Similar question around the relationship between max LDA model size and GPU RAM requirements. I have a topic model I built using Y! LDA based on 1M documents (3M features) with k=1500. The most I seem to be able to achieve with BIDMach using my GTX-980 w/4GB RAM is k=500 before running out of RAM.

In your LDA benchmarks vs Y! you talk about a 2B article data set w/256 topics (you didn't list the # of features, but the sample nytimes data has 102.6K). How can I train a model from billions of documents/millions of features and tens of thousands of topics using GPU(s)?
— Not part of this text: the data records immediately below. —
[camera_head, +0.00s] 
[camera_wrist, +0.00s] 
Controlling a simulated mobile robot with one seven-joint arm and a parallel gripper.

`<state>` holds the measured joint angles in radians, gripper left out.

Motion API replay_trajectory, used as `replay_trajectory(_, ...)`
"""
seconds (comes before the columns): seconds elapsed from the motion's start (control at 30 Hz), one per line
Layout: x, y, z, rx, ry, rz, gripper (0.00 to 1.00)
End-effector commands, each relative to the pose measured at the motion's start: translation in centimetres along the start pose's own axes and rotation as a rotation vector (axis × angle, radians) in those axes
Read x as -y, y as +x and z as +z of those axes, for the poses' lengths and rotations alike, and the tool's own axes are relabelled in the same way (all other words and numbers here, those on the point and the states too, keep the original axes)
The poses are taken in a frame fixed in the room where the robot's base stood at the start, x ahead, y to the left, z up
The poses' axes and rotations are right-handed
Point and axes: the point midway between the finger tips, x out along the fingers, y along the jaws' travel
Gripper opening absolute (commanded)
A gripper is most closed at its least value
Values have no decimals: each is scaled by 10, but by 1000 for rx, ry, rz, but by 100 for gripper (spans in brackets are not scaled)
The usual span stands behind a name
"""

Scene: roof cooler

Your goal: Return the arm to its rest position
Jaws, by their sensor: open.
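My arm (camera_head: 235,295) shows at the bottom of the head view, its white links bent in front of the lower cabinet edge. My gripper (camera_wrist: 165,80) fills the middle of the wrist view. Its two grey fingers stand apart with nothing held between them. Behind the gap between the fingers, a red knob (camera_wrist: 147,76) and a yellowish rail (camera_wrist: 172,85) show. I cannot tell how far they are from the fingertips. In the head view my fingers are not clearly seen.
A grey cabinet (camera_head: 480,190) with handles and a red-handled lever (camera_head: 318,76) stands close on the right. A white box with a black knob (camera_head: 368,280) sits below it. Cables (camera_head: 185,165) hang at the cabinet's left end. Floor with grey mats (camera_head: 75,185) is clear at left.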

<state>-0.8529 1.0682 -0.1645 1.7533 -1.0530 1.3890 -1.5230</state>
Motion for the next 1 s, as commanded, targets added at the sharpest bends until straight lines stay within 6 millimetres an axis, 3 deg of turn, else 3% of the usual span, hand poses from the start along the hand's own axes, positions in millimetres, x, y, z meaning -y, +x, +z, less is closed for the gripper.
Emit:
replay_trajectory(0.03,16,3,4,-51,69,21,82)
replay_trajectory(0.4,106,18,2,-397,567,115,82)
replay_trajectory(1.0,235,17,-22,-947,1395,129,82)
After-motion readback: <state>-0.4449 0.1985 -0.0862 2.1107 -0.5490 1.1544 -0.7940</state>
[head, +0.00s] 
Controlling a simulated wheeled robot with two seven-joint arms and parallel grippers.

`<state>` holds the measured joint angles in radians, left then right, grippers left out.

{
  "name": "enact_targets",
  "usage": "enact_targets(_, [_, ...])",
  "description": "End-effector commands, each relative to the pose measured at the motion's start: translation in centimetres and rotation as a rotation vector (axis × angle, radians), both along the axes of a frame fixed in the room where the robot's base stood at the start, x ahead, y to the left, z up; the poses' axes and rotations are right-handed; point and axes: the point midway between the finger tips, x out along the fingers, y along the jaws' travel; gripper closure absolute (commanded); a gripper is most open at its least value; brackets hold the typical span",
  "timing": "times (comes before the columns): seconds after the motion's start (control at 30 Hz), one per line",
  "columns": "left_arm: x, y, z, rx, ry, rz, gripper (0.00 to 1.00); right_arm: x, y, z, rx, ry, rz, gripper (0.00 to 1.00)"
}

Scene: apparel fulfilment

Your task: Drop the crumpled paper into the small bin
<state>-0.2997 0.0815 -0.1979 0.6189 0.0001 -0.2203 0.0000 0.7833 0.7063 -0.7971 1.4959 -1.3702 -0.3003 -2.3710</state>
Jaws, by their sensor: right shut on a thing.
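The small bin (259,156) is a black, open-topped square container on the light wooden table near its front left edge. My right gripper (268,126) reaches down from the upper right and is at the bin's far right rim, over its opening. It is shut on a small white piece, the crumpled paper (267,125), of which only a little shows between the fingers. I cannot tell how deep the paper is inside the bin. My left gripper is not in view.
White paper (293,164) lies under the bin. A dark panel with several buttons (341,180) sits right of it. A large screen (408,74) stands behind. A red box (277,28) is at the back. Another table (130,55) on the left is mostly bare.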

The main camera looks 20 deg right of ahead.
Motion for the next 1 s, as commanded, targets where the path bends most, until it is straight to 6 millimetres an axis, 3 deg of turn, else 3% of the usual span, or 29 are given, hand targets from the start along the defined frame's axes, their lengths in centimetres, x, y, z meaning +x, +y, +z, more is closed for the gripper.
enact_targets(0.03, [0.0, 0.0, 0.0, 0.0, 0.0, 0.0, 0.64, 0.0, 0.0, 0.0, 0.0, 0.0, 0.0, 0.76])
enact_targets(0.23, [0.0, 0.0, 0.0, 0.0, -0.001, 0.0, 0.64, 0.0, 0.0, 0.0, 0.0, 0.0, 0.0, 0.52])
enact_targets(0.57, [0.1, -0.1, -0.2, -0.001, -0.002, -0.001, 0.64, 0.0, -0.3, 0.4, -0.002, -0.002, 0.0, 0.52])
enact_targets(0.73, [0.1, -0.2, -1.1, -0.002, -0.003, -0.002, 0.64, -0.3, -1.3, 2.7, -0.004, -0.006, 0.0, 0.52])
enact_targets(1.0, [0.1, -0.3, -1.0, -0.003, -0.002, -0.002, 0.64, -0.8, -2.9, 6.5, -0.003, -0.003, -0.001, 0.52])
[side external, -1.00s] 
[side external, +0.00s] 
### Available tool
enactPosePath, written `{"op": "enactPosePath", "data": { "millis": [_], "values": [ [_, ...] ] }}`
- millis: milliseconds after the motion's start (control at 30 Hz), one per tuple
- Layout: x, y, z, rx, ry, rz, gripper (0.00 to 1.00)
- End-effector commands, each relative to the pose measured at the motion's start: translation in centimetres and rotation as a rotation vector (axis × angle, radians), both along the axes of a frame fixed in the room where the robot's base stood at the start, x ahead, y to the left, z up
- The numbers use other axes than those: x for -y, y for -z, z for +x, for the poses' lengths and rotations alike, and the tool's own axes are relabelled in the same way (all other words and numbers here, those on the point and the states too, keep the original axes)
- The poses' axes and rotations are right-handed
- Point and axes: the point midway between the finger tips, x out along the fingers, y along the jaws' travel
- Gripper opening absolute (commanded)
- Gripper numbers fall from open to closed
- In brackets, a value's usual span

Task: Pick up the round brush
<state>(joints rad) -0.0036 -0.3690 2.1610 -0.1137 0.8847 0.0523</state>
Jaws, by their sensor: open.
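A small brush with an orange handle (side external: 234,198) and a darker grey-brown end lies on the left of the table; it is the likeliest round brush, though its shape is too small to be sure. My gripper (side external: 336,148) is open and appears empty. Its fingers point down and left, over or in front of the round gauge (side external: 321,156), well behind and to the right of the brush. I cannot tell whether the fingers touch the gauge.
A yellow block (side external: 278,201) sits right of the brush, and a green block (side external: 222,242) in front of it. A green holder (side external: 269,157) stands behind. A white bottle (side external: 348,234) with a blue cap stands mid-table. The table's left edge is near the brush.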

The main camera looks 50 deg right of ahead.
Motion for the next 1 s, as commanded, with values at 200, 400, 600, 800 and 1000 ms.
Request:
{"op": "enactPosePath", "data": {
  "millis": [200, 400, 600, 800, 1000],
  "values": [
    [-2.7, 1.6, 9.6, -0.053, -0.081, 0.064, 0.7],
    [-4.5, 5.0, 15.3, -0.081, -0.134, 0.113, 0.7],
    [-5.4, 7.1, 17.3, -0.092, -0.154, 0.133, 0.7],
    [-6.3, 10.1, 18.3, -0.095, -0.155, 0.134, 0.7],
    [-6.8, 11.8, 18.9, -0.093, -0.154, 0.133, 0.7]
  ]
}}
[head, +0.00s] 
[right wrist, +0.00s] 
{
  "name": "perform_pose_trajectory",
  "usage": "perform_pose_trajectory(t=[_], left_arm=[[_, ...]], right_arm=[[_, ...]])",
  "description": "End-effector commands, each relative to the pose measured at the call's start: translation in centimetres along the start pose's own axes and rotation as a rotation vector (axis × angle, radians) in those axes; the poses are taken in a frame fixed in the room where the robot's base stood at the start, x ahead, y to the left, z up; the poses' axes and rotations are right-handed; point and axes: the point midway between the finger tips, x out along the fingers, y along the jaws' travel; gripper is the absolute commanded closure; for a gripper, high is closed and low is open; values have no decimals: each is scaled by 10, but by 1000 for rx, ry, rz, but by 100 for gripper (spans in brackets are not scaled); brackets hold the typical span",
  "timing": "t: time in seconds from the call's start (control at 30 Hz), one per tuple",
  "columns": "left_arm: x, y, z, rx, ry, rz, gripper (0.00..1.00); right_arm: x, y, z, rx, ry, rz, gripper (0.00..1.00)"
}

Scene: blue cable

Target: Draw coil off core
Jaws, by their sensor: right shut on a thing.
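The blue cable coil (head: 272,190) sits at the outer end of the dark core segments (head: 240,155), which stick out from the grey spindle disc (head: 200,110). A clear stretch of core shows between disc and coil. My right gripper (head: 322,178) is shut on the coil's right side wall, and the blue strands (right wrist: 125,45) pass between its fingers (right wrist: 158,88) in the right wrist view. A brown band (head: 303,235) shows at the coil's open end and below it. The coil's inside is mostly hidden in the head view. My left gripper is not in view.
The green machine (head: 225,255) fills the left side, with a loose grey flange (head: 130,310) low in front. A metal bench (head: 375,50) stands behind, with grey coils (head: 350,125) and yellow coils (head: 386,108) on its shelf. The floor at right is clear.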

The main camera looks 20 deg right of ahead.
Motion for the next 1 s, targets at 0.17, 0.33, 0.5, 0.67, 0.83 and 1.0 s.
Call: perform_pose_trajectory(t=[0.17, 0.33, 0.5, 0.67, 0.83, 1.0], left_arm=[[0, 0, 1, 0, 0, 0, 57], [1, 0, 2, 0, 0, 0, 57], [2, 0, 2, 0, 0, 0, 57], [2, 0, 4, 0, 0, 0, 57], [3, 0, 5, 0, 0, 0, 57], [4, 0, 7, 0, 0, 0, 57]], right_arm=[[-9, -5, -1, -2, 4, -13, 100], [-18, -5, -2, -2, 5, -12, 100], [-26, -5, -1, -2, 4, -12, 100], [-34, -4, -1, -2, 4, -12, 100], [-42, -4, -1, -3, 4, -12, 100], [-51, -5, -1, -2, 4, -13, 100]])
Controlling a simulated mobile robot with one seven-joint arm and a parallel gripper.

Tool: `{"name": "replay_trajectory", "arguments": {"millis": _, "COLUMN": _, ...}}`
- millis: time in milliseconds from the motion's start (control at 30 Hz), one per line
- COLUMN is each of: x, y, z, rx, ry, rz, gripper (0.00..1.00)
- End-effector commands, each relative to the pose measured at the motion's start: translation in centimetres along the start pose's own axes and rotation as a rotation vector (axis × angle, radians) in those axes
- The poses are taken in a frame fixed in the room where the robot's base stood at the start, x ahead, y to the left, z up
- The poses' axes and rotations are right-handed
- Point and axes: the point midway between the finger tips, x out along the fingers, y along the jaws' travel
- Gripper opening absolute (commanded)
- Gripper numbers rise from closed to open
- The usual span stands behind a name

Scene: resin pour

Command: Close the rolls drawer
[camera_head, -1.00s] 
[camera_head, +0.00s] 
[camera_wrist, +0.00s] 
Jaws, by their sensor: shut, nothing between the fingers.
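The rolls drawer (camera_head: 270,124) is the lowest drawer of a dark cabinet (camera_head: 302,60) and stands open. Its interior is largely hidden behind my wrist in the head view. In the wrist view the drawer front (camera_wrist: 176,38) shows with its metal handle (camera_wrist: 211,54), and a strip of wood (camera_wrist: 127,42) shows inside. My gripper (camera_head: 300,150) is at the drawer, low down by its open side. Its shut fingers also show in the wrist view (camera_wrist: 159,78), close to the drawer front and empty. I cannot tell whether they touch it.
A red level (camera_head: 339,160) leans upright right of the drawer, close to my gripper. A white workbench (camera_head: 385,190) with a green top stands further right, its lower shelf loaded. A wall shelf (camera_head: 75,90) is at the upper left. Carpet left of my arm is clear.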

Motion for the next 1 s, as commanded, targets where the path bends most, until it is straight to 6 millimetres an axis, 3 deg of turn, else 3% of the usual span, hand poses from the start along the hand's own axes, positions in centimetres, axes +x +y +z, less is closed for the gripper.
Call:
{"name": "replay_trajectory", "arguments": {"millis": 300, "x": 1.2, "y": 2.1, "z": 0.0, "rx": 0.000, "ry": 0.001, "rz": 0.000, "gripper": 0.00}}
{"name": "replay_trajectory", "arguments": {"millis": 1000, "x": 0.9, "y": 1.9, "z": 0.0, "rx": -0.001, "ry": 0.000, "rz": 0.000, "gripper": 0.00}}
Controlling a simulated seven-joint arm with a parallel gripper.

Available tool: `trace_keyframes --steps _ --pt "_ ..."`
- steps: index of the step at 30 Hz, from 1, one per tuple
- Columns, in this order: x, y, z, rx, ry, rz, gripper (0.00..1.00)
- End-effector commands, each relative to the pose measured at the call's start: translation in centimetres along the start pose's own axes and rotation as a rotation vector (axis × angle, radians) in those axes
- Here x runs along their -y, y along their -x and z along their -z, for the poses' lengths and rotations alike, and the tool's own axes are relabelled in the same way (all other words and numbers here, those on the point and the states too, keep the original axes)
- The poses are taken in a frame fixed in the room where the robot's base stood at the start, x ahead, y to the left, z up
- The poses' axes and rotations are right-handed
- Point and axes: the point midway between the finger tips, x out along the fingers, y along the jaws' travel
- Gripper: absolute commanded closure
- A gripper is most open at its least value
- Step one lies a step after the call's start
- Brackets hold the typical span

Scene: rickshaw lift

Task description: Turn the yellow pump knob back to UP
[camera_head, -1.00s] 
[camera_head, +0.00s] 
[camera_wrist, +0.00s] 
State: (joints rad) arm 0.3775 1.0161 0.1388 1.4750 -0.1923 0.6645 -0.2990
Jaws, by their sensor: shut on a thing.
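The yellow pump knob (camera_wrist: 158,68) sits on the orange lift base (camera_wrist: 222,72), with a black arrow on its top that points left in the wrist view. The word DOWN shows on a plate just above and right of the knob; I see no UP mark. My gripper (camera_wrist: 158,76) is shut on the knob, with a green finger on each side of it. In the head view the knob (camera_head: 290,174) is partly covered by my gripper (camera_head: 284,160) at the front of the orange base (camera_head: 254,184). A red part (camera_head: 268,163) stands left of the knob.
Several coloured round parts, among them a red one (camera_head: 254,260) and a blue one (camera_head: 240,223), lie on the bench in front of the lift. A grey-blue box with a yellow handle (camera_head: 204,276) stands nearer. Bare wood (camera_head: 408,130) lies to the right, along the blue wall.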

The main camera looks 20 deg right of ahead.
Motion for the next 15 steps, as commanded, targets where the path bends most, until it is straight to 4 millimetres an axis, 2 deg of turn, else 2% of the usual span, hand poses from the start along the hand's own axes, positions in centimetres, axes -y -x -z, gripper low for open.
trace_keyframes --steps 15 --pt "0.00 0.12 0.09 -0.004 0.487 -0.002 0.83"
Do the memory requirements scale across GPUs or must each single NVIDIA card have the minimum RAM to fit the whole model?

mcelvg commented 8 years ago

Experiencing similar errors running on Mac OS 10.9.5 with an NVIDIA GeForce GTX 675MX (1024 MB) and CUDA version 7.0.

Following BIDMach_basic_classification.ipynb, mm.train fails with:

attempt-1

Subsequent attempts, after calling resetGPU; Mat.clearCaches and repeating all preceding steps in the workbook, result in:

attempt2

I gradually increased the size of the training set and found the maximum input size to be ~ 200k features (using all categories.)

Sometimes I can successfully train on 230k features, but not consistently.

230k-feats-fail1

230k-feats-pass1

On another attempt:

230k-feats-pass2

230k-feats-fail2

jcanny commented 8 years ago

It looks like your GPU is being used to drive the graphics display as well as computing (30% memory used before doing anything must be display memory). That reduces compute memory and also makes the calculation more likely to fail during peaks in video memory use.

re: much larger models, we're working on model partitioning across a cluster and should have something up in a couple of months.